-- start Supplied records --

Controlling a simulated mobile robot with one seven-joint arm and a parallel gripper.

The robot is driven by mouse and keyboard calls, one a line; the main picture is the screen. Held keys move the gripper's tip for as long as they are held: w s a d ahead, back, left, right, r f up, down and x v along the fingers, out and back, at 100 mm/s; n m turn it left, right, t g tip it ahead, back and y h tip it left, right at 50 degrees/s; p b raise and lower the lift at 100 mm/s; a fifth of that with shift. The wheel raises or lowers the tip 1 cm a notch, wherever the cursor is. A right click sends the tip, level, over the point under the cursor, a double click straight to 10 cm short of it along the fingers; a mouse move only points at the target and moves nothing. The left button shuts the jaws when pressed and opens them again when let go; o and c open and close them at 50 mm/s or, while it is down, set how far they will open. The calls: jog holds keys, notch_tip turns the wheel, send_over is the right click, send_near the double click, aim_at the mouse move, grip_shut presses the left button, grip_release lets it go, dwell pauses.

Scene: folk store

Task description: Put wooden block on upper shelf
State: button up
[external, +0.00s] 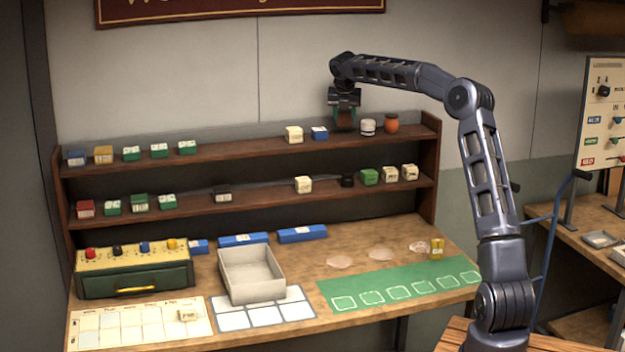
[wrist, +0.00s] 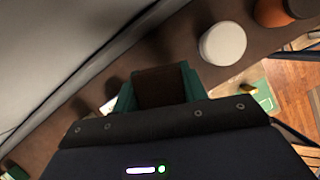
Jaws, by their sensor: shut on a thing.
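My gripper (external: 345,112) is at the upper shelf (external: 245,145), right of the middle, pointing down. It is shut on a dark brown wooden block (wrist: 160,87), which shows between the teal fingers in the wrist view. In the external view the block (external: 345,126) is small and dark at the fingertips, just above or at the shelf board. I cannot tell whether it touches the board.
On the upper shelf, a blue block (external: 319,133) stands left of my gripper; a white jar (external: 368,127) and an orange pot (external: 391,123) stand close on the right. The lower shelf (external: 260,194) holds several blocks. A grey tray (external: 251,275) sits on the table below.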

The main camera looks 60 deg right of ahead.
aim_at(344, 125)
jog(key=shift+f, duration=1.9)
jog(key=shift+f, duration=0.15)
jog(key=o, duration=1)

-- end Supplied records --
-- start Supplied records --

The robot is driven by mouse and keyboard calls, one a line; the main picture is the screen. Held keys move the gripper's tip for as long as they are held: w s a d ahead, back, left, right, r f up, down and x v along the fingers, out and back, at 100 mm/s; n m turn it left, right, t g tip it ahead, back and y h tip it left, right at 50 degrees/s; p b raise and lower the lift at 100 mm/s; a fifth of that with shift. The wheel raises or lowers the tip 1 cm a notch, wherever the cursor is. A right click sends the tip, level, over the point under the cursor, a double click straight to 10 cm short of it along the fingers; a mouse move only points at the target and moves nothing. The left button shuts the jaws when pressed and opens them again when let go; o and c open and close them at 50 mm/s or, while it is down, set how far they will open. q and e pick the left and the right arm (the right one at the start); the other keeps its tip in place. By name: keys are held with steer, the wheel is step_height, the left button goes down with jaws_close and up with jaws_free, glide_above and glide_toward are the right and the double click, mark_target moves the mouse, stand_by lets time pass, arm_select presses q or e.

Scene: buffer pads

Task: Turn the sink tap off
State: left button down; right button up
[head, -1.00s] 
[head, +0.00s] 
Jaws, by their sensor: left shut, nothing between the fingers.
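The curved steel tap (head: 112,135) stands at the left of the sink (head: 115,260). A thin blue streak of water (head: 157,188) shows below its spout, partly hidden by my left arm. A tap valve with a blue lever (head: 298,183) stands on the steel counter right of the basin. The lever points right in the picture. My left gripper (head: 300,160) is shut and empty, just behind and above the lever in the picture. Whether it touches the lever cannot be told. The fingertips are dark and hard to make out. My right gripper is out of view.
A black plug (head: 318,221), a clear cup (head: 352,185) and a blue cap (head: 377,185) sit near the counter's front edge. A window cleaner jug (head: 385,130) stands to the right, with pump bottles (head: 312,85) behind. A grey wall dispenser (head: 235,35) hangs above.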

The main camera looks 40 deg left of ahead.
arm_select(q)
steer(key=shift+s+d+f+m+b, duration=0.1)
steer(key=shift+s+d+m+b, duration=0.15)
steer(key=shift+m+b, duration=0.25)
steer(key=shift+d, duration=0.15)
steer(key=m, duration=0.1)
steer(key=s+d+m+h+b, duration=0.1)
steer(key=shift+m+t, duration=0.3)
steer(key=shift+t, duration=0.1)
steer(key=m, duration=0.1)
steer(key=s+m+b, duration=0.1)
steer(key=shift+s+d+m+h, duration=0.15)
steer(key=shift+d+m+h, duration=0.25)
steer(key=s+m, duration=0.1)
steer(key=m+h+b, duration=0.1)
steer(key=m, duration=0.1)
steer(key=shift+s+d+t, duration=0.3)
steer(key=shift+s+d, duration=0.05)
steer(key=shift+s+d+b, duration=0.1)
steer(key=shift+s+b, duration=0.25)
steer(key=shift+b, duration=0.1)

-- end Supplied records --
-- start Supplied records --

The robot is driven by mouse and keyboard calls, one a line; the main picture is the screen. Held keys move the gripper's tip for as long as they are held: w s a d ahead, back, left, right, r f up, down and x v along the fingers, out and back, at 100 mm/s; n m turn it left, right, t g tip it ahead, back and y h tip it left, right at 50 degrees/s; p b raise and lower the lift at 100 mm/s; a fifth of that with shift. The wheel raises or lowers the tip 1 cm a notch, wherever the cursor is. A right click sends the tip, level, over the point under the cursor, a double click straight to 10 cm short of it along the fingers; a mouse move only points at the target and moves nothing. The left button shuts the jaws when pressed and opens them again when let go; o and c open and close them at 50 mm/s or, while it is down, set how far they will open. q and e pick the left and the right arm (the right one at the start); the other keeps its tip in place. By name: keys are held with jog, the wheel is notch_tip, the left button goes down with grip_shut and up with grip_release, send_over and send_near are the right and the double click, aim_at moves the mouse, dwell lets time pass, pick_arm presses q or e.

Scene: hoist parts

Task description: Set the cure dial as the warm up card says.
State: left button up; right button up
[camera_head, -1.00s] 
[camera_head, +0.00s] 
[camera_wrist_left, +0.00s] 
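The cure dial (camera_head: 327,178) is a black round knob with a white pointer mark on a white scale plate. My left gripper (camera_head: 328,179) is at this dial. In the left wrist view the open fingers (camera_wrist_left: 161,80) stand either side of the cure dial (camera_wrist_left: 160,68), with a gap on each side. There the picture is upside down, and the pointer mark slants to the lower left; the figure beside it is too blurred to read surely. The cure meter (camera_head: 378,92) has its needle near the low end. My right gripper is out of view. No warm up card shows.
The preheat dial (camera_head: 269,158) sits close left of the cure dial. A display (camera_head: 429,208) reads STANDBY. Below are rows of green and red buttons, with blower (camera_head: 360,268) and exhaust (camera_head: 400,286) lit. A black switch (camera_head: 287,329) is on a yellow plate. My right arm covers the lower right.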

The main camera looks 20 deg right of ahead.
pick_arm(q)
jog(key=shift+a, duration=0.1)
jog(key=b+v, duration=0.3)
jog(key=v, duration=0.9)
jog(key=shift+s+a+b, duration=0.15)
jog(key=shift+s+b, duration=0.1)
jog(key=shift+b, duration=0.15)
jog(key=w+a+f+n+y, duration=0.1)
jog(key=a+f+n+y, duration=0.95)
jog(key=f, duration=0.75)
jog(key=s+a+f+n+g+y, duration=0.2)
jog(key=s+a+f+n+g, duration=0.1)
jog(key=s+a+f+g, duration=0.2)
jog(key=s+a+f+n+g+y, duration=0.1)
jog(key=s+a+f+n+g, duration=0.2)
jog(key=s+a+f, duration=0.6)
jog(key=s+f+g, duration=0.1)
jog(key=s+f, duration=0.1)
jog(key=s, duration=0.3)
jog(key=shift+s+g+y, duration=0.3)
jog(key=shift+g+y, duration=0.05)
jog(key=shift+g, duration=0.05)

-- end Supplied records --

What you should do :: Copy out precisely the lines from the line with "Task description: Set" to the line with "[camera_head, +0.00s]" in the material above, including those two lines and omitting all the rest.

Response below ::
Task description: Set the cure dial as the warm up card says.
State: left button up; right button up
[camera_head, -1.00s] 
[camera_head, +0.00s] 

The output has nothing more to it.